Es difícil no adoptar una posición cínica ante el reiterativo espectáculo de las elecciones. Las teatrales arengas -o monólogos humorísticos- de los mítines, los falsos debates televisivos (donde todo -temas, posiciones, réplicas...- está previsto y solo se espera con interés el error o la bronca), las declaraciones retóricas carentes de todo contenido, las vehementes tertulias en torno a nimiedades y escándalos... hacen sospechar a cualquiera que la verdadera política, si la hay, ocurre, secretamente, más allá de ese inacabable show mediático frente al que tratan de mantenernos, como a niños, en estado de excitación permanente.

Lo grave, no obstante, es que esa actitud cínica se extiende al sistema entero. Porque la democracia no solo sufre una pérdida de prestigio en cuanto a su representación simbólica (sometida a los códigos y ritmos de los medios y redes sociales), sino también una profunda crisis de legitimidad y eficacia ligada, entre otras cosas, al descrédito de los partidos -las instituciones que, con diferencia, menos confianza generan en la ciudadanía-.

Existen sobradas razones para suponer una relación entre la falta de eficiencia del sistema y unos partidos que, en permanente campaña electoral, o en eternas negociaciones con otras fuerzas (o consigo mismos) para lograr, conservar o recuperar el poder, apenas tienen margen de maniobra para ocuparse de los problemas de la ciudadanía.
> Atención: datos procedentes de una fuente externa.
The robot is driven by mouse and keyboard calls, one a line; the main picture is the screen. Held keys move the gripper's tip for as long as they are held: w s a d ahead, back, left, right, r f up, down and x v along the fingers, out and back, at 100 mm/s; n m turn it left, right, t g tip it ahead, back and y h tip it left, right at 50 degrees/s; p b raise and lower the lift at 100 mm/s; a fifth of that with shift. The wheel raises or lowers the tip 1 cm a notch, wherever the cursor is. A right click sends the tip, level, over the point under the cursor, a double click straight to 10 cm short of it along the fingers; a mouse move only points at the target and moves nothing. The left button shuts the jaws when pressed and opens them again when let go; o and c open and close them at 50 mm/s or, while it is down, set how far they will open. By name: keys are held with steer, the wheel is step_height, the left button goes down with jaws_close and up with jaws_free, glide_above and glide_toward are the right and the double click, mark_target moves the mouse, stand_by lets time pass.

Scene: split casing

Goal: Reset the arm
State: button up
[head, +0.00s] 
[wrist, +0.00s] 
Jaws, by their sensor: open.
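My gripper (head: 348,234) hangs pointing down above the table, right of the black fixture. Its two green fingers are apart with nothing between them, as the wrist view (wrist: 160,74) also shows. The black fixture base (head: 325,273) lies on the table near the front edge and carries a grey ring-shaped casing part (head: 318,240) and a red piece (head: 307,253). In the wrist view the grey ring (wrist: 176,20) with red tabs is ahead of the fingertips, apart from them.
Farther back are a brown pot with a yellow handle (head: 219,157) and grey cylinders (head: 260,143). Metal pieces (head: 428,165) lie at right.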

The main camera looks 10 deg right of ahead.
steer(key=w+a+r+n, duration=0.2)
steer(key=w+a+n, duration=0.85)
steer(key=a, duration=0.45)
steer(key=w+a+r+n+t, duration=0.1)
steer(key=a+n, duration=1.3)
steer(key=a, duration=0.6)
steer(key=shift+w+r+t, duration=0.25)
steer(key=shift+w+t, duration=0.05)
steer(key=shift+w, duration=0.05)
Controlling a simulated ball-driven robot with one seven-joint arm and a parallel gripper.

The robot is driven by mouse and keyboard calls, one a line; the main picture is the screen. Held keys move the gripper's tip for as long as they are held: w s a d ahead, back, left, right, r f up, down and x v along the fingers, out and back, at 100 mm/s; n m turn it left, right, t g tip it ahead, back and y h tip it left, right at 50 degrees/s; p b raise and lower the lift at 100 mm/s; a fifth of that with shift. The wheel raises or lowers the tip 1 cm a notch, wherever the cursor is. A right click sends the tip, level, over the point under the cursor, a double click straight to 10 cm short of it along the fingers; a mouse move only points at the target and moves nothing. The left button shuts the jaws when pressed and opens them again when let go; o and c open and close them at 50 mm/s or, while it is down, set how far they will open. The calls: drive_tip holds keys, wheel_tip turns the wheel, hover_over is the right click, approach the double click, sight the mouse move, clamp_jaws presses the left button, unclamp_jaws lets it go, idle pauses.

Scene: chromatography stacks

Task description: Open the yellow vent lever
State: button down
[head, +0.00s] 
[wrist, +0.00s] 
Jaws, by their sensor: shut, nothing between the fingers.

De otro lado, la percepción de tales partidos como castas acomodadas y subordinadas a los grupos de influencia que, a cambio de favores, financian su incesante guerra mediático-electoral, está, innegablemente, en la raíz de la crisis de legitimidad de nuestras democracias.

Por esto, resulta esperanzador recordar que el sistema electoral de partidos no es más que una forma posible -y mejorable- de democracia. De hecho, si tomamos un poco de perspectiva, descubriremos que el sistema de partidos y elecciones fue adoptado, en los dos últimos siglos, como un freno al poder popular, desde la aristocrática idea de asegurar el gobierno a una élite de «ciudadanos distinguidos» entre los que el pueblo podría elegir (pero solo eso) a sus representantes. ¿Pero es todavía esta fórmula -la democracia representativa partidista y electoral- la mejor de nuestras opciones?

De entrada, y como muestra la historia -de Hitler a Putin o Erdogan-, las elecciones no siempre garantizan la calidad democrática del resultado. Menos aún cuando, para contrarrestar el elitismo del sistema de partidos, se apuesta por liderazgos populistas o por fórmulas de «democracia directa» (ya sabemos dónde llevan el populismo y el antiparlamentarismo, sean del signo que sean). Pero tampoco la solución está en gobiernos tecnocráticos, carentes de legitimidad democrática y de competencia para resolver problemas genuinamente políticos. ¿Entonces?

Inspirados por viejos popes de la democracia moderna (Montesquieu, Rousseau, Tocqueville...), una serie de filósofos y politólogos actuales (Barber, Fishkin, Goodwin, Van Reybrouck...) lleva años abogando por modelos de democracia deliberativa en los que, además de una cámara de políticos electos, se instituyan otras de ciudadanos elegidos al azar. Al fin: si todo el mundo es igual de bueno para votar u opinar (en las decisivas encuestas de opinión), o para formar parte de jurados populares, ¿por qué no también para legislar y gobernar? Una cámara de ciudadanos voluntarios elegidos por sorteo y en constante rotación tiene además otras ventajas: resulta indudablemente más representativa, no está condicionada por guerras mediático-electorales y negociaciones partidistas, y sus miembros no necesitan corromperse para financiar su carrera política, pudiéndose permitir el lujo de dedicarse, únicamente, a servir al interés general...

Pero más aún que todo lo anterior, una cámara legislativa aleatoria rompe con la distinción entre gobernantes y gobernados, haciendo realidad aquello que Aristóteles ya consideraba como piedra angular de un sistema político: la participación en la vida política real de todos los ciudadanos. ¿No es para pensárselo?